I am told there are such beings as literary agents. I’ve even seen their footprints and heard their apparent calls in the great wilds of the internet. But man, they are wary creatures and so far I have no firm physical evidence of their existence. Much like Sasquatch, all the sightings come from other folks, and even though I believe many of those folks are generally reliable witnesses, there is always the chance of a misidentification. Perhaps it was a wandering minstrel. Or a politician.
Let me tell you about my own hunt for the legendary agent. It began in 1994. I was in a writing group with a fellow who had one. He recommended me and one of my friends, who was also in the group, to his “connection.” We both sent query letters at the same time concerning our newly finished manuscripts. Both of us had PhDs, and both of us had published before, although I had many more short story sales under my belt than my friend. After 3 weeks my friend got a personal phone call from the agent asking to see his whole manuscript. After 3 months I got a form rejection saying, thanks for your manuscript but it’s not right for us. Uhm, I only sent a query there. Did you even read the letter?
I then sent a query and sample to a local New Orleans agent who I’d met at a book signing for one of her authors. She was quite gracious in saying “no,” and that she didn’t represent Science Fiction, although this was for Cold in the Light and the SF elements are pretty minor. I think it might have been the gore. Still, it was refreshing to find someone who’d actually read the thing and I was gratified at my progress.
Then I got a call from an agent who was interested in my work. I was quite enthusiastic, until I found from a quick internet search that the fellow was being sued by several of his clients for stealing their money and was generally considered scum by many writers. I turned him down, although in truth it was kind of hard to do.
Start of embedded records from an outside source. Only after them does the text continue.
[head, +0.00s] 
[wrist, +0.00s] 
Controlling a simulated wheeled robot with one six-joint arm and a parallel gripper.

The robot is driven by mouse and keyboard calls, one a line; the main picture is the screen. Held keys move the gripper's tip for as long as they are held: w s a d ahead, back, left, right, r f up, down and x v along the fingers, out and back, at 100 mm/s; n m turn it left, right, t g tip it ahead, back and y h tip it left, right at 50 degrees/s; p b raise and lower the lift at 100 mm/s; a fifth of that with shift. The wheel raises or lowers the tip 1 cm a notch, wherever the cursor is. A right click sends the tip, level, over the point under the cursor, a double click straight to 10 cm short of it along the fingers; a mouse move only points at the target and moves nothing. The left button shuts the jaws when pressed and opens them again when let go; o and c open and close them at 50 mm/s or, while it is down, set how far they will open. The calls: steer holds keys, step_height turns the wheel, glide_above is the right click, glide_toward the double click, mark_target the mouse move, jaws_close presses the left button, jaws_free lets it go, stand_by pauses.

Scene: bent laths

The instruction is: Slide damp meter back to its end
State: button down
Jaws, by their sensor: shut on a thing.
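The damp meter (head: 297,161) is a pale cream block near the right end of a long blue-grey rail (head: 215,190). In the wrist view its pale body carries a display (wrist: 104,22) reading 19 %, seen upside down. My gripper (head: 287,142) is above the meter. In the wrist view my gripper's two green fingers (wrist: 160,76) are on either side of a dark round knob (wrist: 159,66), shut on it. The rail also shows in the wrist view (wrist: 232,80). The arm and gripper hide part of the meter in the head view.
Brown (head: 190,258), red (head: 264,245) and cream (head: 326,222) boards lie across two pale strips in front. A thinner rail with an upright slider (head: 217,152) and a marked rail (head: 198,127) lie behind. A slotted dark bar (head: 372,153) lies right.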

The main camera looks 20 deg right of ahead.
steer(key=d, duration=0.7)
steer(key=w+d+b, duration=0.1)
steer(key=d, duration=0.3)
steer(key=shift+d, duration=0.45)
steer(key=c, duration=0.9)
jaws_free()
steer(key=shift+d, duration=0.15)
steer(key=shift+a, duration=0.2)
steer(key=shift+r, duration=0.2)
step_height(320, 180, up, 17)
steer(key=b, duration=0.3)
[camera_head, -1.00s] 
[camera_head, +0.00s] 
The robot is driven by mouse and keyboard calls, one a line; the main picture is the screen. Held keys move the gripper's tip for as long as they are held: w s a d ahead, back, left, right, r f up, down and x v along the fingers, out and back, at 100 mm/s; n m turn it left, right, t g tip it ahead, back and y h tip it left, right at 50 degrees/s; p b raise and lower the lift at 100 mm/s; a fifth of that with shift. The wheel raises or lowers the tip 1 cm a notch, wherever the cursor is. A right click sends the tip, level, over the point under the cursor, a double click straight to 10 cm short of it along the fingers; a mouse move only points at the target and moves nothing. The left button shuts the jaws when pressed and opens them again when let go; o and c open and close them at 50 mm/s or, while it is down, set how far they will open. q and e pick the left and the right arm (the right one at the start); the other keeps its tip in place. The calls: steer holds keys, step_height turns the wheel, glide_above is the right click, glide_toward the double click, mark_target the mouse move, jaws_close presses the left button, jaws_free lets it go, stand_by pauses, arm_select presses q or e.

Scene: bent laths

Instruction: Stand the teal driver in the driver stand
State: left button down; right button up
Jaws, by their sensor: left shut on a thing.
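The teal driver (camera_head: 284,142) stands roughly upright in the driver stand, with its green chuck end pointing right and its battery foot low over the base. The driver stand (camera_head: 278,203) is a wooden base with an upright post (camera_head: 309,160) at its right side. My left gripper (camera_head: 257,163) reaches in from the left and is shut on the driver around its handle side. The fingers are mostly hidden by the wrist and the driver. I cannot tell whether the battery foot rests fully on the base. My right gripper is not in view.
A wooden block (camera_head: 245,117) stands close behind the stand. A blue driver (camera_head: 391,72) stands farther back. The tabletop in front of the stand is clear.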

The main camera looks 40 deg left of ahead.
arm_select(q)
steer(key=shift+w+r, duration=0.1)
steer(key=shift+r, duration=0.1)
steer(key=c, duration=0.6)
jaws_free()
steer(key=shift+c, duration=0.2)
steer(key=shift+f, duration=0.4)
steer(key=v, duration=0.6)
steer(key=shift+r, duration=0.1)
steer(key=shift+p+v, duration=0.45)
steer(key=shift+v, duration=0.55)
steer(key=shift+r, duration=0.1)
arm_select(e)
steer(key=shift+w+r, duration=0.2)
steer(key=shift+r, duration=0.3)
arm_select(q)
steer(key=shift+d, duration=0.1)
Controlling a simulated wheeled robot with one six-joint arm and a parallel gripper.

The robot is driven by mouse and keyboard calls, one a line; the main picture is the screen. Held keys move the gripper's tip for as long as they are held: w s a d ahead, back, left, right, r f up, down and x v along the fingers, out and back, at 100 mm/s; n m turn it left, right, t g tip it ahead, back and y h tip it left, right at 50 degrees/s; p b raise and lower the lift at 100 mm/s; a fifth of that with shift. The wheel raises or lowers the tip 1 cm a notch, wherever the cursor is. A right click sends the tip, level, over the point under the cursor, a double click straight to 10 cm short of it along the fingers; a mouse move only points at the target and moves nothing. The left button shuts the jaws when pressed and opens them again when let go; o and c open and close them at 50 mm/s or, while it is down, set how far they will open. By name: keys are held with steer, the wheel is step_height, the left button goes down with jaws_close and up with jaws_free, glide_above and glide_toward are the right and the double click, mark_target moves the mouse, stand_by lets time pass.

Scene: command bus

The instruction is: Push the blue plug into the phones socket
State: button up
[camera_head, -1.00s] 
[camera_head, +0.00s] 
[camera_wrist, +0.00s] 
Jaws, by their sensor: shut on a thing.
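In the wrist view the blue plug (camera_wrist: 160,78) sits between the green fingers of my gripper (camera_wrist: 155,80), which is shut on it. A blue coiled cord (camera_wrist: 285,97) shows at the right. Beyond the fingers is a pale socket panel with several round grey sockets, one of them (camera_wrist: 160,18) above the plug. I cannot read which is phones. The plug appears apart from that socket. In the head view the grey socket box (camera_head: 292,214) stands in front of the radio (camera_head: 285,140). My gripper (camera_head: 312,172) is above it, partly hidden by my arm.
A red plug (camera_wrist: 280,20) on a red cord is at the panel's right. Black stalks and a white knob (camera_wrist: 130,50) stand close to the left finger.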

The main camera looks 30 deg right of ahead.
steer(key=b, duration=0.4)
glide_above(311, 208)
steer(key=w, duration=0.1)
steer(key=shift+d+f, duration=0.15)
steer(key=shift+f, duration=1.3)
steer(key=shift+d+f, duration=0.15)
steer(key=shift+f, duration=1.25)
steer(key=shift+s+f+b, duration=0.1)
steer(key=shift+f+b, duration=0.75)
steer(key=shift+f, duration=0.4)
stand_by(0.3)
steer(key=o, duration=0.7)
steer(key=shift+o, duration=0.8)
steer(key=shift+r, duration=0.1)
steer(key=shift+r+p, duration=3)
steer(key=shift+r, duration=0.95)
Well, remember my friend from the writing group who got the personal call from an agent? That agent ended up not signing him, but my friend soon got another agent to represent his work. And now, he recommends me to this agent. Eagerly, I send off my query. Months pass. I email. Nothing. I email again. Nothing. Finally, I hear through my friend that the agent has decided to get out of representing fiction. Perhaps a gentle line in my direction would have been appreciated. I never heard a thing.
Over a year passed before I tried again to acquire an agent. And I got one. She seemed enthusiastic about my work. I went around with a smile on my face for a couple of months. Then came the morning I opened my email and found a note from her saying that, because of health reasons, she was retiring from the literary biz. Turns out, she’d never sent my manuscript out to anyone. Or, was she only another of those UFO sightings that turn out to be weather ballons?
I immediately began querying other agents, or at least those who "claimed" to be agents. One wrote me concerning a partial of Cold in the Light and she also seemed very enthusiastic. I sent her the whole manuscript at her request, and at least she read it and paid attention. But in the end she decided it had too much horror in it for her. Alas, she had obviously never experienced the horror of searching for an agent or she would have thought “CITL” was pretty tame by comparison.
After that, I gave up on agents and started submitting “CITL” to small publishers myself and sold it to The Invisible College Press. Several years later, when I was starting work on a new thriller, another friend from a writing group recommended me to her agent. I got a personal phone call from that agent and we seemed to hit it off pretty well. I thought. I sent her a copy of “CITL,” a copy of an anthology that had a story in it by me that had won an award, and information on the other thriller project, as well as stuff about the first two Taleran books, which by that time had been published as magazine serials. I also included some ideas that I had concerning nonfiction, primarily because I wanted the agent to know that I’d made quite a bit of money over the years from NF. I’d heard that agents like writers who might make them some money.
That was over three years ago now and I still haven’t heard another peep. Well, as all Bigfoot hunters know, you set up your recording devices in the forest and you listen and listen, and once in a while you hear a "cry" you can't clearly identify. But then everything is silence and you wonder, was it really Bigfoot? Or maybe just a mocking bird?
So there you have it. Literary agent? Reality or myth? Perhaps what I heard on the phone those times was only a ghost. Or a mimic. Perhaps the footprints I think I’ve seen are really cardboard cutouts constructed by some clever and creative writer.
To heck with those shows where they try to find Hogzilla or Nessie. Why don’t they track down something really elusive, like the literary agent? I’ll believe in them when the evidence is right in front of me. Until then, they remain a fascinating possibility, but I’m not quite ready to buy their existence. I certainly wouldn't bet on it.